-- start SOURCE DATA --
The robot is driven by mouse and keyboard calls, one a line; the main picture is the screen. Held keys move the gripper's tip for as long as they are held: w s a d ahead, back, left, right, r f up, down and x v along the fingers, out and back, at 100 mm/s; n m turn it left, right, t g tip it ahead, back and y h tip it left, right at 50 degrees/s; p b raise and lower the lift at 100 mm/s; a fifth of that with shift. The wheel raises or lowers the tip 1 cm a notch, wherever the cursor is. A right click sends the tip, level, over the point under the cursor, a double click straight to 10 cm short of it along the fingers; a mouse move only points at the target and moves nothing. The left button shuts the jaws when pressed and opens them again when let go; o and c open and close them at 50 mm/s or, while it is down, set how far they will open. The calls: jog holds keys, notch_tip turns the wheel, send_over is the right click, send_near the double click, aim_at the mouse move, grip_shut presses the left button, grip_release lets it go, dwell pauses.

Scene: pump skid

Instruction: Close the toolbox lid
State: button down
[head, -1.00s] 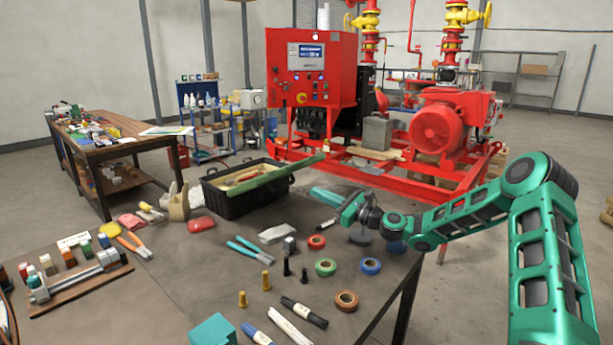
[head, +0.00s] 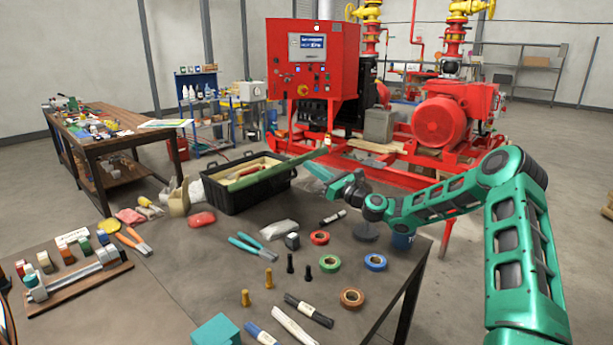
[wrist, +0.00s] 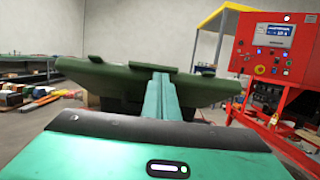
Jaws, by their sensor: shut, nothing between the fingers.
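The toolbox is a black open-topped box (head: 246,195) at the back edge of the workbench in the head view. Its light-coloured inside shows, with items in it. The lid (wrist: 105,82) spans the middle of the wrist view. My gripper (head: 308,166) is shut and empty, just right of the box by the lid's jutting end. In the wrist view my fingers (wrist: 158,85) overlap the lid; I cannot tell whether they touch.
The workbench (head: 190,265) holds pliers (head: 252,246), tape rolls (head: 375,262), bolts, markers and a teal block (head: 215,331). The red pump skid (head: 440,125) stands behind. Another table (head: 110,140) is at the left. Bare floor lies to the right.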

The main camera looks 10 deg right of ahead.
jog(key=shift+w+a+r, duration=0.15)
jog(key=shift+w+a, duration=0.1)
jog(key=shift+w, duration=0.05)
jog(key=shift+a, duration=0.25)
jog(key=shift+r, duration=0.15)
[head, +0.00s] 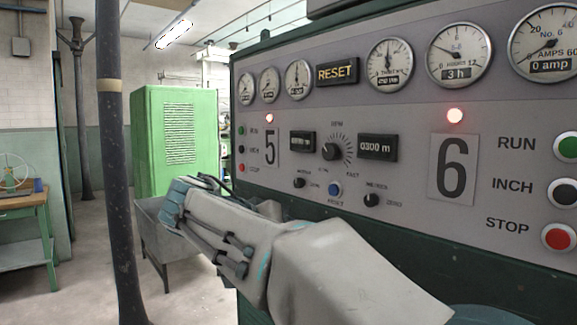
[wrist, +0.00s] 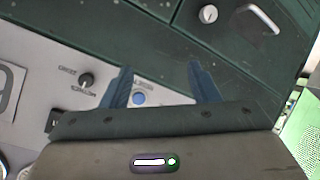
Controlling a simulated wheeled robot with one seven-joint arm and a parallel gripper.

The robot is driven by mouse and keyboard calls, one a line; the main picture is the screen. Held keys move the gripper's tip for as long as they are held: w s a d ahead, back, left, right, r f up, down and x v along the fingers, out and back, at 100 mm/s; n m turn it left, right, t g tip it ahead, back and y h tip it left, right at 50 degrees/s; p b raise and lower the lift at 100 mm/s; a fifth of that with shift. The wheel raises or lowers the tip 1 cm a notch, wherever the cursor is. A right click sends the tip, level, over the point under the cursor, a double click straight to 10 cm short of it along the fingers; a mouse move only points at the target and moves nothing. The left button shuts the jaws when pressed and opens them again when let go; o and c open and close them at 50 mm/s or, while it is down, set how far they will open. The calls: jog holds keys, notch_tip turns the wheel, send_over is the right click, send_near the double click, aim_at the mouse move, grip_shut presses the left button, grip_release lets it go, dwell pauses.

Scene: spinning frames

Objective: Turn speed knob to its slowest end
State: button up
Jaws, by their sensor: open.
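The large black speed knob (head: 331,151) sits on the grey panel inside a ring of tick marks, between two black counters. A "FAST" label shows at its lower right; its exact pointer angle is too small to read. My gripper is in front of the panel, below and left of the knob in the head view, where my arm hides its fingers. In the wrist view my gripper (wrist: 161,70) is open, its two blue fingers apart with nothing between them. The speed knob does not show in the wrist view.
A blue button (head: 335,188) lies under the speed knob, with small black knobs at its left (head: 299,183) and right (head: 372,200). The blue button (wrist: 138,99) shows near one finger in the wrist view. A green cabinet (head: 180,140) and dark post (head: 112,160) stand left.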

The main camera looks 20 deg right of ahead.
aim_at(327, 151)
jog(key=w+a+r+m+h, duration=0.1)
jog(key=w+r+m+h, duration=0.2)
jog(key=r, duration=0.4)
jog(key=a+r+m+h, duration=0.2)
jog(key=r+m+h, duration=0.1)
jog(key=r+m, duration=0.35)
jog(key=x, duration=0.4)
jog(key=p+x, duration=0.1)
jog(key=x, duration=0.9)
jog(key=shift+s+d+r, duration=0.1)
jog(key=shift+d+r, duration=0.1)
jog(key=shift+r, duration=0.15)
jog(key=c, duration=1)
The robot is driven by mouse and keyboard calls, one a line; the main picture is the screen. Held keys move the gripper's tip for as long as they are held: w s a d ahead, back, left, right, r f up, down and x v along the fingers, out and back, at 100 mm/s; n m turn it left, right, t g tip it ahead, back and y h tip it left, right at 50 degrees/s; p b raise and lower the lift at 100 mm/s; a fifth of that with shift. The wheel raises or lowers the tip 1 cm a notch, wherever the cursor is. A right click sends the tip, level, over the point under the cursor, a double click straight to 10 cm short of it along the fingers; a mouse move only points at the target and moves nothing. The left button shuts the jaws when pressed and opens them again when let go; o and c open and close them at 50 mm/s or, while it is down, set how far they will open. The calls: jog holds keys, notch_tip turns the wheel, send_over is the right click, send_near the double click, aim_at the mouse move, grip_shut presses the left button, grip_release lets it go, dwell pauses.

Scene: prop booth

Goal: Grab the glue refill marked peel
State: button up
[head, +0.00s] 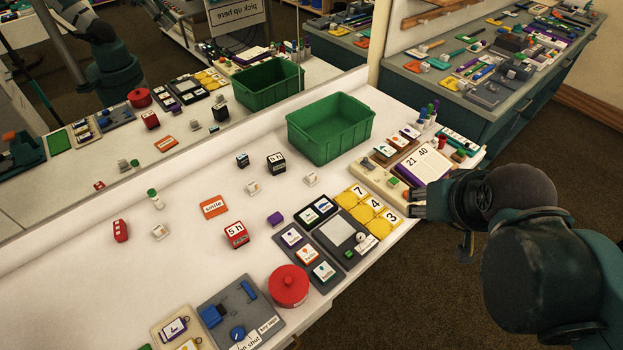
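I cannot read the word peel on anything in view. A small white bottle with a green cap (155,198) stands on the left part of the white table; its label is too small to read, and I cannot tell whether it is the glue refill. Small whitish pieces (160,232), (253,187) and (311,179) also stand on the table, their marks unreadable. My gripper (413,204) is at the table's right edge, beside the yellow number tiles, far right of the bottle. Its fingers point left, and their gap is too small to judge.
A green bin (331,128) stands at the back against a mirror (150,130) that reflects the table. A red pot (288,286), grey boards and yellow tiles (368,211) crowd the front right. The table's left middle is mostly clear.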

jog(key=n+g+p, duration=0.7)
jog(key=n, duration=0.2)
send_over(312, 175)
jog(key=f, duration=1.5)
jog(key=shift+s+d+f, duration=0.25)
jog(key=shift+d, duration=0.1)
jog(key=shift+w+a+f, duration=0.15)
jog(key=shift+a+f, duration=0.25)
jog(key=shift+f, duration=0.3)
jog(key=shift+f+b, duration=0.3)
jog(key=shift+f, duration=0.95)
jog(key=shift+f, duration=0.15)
-- end SOURCE DATA --
-- start SOURCE DATA --
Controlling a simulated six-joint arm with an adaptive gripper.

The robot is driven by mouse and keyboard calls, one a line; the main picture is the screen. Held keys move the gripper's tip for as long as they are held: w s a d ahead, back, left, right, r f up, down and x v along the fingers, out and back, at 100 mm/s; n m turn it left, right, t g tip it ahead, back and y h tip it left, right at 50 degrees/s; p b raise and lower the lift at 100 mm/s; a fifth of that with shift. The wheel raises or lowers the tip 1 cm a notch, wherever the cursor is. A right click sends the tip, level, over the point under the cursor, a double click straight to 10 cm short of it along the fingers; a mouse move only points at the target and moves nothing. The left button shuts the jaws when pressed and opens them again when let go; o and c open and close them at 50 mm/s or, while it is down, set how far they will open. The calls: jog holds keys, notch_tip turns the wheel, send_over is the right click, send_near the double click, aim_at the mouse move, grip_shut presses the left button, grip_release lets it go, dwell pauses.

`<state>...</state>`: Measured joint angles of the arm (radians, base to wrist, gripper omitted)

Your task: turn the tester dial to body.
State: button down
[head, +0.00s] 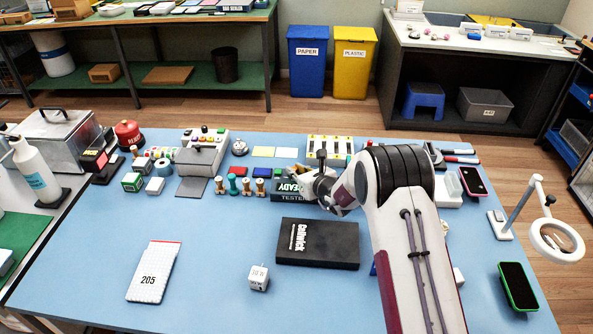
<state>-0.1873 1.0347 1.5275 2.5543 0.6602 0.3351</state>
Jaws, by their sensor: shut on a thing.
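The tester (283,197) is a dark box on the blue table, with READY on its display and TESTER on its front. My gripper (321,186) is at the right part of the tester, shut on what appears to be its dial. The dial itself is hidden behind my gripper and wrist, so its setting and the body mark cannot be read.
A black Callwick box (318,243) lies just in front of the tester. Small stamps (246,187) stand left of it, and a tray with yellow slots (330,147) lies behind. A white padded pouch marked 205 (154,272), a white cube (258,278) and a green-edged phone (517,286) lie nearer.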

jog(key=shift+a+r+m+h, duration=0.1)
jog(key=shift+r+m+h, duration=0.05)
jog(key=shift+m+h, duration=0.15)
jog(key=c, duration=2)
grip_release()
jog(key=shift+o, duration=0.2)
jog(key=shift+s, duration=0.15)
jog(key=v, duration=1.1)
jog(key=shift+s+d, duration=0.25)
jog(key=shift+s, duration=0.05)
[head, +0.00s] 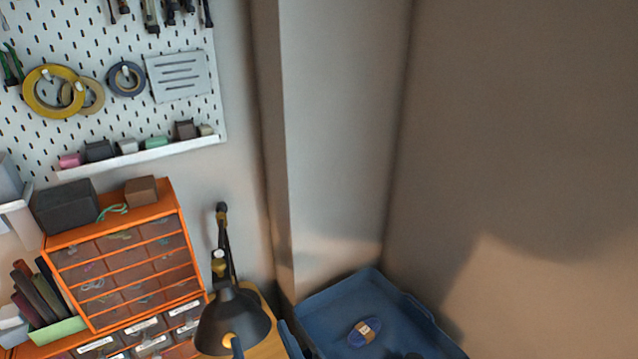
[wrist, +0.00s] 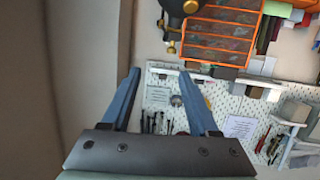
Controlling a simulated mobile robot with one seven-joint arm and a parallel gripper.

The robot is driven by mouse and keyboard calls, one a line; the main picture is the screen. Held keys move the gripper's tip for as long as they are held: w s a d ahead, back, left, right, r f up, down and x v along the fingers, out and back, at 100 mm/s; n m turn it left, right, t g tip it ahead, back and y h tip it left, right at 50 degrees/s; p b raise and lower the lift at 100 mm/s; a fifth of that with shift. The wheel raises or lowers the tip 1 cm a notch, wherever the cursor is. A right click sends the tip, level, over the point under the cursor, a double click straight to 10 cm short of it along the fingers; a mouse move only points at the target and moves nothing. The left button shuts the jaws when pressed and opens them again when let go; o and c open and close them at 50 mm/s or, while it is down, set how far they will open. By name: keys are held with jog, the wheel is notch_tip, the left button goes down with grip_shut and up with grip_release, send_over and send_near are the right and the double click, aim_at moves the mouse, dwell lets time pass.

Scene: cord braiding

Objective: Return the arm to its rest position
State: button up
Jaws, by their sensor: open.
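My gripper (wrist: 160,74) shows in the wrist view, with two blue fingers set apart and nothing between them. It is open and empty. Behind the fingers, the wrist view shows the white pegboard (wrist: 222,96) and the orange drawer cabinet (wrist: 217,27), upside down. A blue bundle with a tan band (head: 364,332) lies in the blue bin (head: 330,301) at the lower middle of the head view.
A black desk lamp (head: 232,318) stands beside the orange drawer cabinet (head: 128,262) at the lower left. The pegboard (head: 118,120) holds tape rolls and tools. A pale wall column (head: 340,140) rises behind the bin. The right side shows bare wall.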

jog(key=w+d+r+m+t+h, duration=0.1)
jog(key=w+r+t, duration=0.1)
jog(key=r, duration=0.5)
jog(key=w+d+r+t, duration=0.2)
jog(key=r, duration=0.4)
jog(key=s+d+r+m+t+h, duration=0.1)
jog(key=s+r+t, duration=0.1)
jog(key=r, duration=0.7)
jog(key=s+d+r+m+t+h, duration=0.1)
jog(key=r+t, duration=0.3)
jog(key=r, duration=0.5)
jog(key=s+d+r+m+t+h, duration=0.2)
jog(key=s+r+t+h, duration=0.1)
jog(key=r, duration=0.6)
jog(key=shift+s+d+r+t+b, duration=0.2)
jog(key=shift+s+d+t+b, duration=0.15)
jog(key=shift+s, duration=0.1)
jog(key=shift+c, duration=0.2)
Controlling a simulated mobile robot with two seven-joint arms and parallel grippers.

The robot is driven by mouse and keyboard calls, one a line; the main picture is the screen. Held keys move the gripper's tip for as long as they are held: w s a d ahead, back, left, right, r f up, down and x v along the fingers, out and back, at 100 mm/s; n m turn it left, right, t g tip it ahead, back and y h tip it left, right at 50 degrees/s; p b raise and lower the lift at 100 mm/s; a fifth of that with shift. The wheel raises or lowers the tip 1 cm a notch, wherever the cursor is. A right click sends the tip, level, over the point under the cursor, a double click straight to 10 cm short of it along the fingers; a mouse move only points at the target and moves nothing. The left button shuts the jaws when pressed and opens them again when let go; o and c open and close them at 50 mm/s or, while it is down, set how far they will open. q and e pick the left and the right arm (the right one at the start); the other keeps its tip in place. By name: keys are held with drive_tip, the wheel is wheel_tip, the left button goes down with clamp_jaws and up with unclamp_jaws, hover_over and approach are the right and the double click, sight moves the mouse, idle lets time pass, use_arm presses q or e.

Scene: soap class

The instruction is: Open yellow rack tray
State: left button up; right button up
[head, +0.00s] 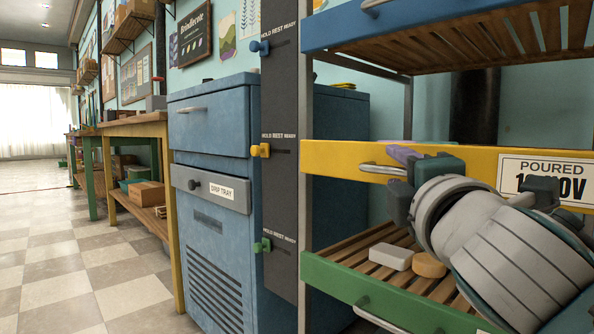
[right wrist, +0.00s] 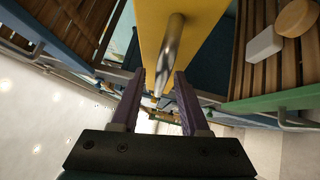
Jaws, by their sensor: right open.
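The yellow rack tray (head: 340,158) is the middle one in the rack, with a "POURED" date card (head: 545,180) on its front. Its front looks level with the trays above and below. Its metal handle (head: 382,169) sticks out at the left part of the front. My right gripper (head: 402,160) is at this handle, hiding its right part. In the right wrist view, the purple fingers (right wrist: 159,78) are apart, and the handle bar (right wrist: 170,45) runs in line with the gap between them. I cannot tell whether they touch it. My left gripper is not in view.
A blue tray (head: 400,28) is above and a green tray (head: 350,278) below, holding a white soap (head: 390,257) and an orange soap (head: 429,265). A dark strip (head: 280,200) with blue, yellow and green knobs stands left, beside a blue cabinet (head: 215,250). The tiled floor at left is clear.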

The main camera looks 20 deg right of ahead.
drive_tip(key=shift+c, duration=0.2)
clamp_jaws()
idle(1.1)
-- end SOURCE DATA --
-- start SOURCE DATA --
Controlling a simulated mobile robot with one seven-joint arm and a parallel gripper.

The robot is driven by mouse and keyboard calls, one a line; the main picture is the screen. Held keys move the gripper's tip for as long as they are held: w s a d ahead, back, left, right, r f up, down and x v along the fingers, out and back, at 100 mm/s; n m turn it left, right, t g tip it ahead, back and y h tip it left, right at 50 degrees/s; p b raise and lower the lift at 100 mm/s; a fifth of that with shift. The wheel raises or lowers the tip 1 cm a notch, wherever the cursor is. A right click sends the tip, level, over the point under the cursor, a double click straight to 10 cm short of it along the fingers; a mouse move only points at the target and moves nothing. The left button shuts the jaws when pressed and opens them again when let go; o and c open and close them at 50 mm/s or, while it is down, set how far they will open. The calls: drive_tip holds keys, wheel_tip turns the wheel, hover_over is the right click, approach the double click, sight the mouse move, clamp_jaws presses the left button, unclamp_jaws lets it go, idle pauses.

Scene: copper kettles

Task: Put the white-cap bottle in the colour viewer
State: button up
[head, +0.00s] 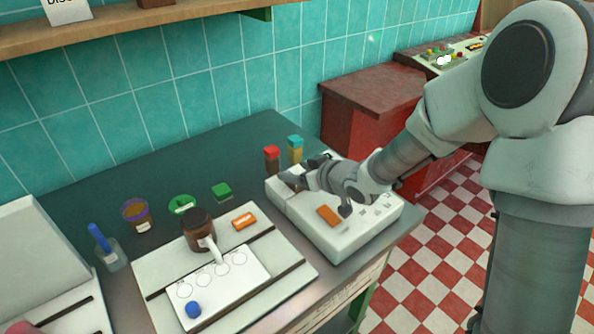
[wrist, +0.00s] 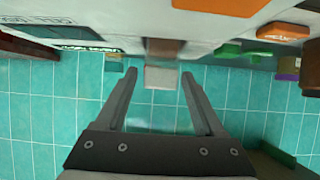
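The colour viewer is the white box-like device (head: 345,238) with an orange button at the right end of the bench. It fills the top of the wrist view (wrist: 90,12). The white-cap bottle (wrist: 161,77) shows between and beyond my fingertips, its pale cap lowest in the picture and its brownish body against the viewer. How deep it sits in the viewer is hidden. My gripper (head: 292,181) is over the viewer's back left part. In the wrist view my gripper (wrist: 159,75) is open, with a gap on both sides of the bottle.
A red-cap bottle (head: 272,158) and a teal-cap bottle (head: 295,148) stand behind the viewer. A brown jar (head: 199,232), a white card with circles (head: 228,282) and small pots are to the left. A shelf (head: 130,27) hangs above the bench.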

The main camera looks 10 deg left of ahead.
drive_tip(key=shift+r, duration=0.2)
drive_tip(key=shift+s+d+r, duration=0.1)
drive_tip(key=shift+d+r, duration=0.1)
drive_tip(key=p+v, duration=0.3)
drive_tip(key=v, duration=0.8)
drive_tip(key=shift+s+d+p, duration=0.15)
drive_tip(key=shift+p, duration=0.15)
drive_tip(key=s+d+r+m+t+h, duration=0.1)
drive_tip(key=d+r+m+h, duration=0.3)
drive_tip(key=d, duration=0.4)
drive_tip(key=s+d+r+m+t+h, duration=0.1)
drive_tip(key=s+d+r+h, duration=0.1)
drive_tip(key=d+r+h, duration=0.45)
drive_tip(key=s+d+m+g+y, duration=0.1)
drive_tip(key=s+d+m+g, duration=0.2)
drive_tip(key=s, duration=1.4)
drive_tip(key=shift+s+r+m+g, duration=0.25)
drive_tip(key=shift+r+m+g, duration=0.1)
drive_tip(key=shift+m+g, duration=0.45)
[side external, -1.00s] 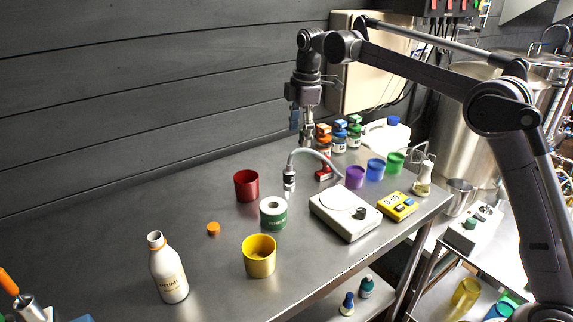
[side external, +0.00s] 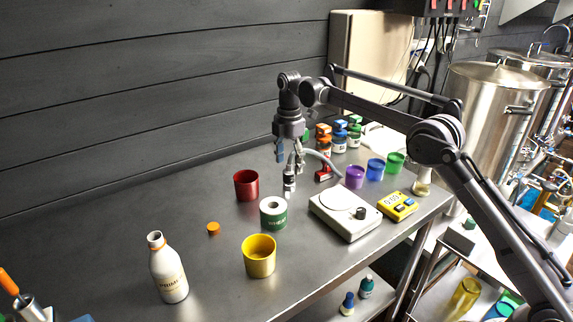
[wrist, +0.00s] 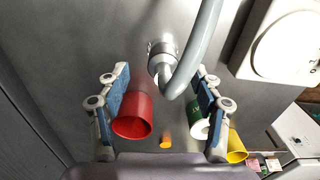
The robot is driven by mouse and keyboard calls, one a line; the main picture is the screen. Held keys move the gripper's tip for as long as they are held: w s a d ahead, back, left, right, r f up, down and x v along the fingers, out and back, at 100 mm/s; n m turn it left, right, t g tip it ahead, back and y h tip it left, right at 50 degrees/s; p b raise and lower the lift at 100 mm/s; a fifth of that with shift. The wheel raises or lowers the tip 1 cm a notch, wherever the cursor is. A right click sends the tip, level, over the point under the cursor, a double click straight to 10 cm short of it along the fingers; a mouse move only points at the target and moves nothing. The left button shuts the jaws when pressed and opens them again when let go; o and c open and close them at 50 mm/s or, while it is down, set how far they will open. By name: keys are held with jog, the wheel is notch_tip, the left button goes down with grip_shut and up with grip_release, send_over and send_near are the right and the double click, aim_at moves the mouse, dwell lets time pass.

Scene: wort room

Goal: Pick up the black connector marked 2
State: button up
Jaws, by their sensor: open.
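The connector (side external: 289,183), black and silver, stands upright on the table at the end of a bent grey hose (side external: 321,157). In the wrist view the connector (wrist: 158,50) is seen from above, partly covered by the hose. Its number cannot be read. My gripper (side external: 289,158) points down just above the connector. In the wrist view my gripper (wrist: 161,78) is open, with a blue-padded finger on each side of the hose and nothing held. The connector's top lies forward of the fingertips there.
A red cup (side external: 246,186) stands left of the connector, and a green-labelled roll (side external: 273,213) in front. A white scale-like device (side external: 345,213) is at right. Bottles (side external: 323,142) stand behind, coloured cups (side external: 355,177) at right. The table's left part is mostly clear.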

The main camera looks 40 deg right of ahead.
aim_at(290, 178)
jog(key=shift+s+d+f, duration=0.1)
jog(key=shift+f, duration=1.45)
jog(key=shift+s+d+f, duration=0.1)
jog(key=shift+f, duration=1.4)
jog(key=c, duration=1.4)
-- end SOURCE DATA --
### EXERCISE
Report the number of lines above containing the word "parallel", with no other text.

### TASK ANSWER
4